• **Exercise description**: Restate, word for word, every line of the data.
[START]
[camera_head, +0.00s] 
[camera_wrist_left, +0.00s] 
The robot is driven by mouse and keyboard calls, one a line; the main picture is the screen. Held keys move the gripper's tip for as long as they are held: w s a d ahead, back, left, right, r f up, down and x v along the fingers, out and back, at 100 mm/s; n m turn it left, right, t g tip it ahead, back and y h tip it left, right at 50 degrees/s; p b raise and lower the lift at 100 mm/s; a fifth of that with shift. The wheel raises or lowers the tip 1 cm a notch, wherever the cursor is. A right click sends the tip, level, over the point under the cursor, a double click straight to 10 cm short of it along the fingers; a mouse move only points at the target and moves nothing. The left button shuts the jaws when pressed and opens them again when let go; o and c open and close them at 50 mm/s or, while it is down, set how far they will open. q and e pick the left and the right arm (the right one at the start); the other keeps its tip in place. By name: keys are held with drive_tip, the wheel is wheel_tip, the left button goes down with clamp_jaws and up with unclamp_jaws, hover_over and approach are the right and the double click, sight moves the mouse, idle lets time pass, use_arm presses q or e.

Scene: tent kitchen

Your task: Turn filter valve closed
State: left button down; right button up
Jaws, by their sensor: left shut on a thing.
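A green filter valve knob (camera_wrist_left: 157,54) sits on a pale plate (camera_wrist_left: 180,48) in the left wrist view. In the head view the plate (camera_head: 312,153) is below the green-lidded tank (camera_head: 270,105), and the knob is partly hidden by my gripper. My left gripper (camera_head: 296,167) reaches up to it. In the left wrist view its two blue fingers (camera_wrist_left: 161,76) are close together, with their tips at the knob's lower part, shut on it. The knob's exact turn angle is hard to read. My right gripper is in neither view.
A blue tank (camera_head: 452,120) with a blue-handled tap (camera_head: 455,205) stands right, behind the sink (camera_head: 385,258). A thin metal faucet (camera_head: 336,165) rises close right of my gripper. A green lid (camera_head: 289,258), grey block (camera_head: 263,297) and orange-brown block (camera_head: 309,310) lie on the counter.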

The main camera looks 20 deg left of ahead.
[END]
• **Problem solution**:
[camera_head, +0.00s] 
[camera_wrist_left, +0.00s] 
The robot is driven by mouse and keyboard calls, one a line; the main picture is the screen. Held keys move the gripper's tip for as long as they are held: w s a d ahead, back, left, right, r f up, down and x v along the fingers, out and back, at 100 mm/s; n m turn it left, right, t g tip it ahead, back and y h tip it left, right at 50 degrees/s; p b raise and lower the lift at 100 mm/s; a fifth of that with shift. The wheel raises or lowers the tip 1 cm a notch, wherever the cursor is. A right click sends the tip, level, over the point under the cursor, a double click straight to 10 cm short of it along the fingers; a mouse move only points at the target and moves nothing. The left button shuts the jaws when pressed and opens them again when let go; o and c open and close them at 50 mm/s or, while it is down, set how far they will open. q and e pick the left and the right arm (the right one at the start); the other keeps its tip in place. By name: keys are held with drive_tip, the wheel is wheel_tip, the left button goes down with clamp_jaws and up with unclamp_jaws, hover_over and approach are the right and the double click, sight moves the mouse, idle lets time pass, use_arm presses q or e.

Scene: tent kitchen

Your task: Turn filter valve closed
State: left button down; right button up
Jaws, by their sensor: left shut on a thing.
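A green filter valve knob (camera_wrist_left: 157,54) sits on a pale plate (camera_wrist_left: 180,48) in the left wrist view. In the head view the plate (camera_head: 312,153) is below the green-lidded tank (camera_head: 270,105), and the knob is partly hidden by my gripper. My left gripper (camera_head: 296,167) reaches up to it. In the left wrist view its two blue fingers (camera_wrist_left: 161,76) are close together, with their tips at the knob's lower part, shut on it. The knob's exact turn angle is hard to read. My right gripper is in neither view.
A blue tank (camera_head: 452,120) with a blue-handled tap (camera_head: 455,205) stands right, behind the sink (camera_head: 385,258). A thin metal faucet (camera_head: 336,165) rises close right of my gripper. A green lid (camera_head: 289,258), grey block (camera_head: 263,297) and orange-brown block (camera_head: 309,310) lie on the counter.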

The main camera looks 20 deg left of ahead.

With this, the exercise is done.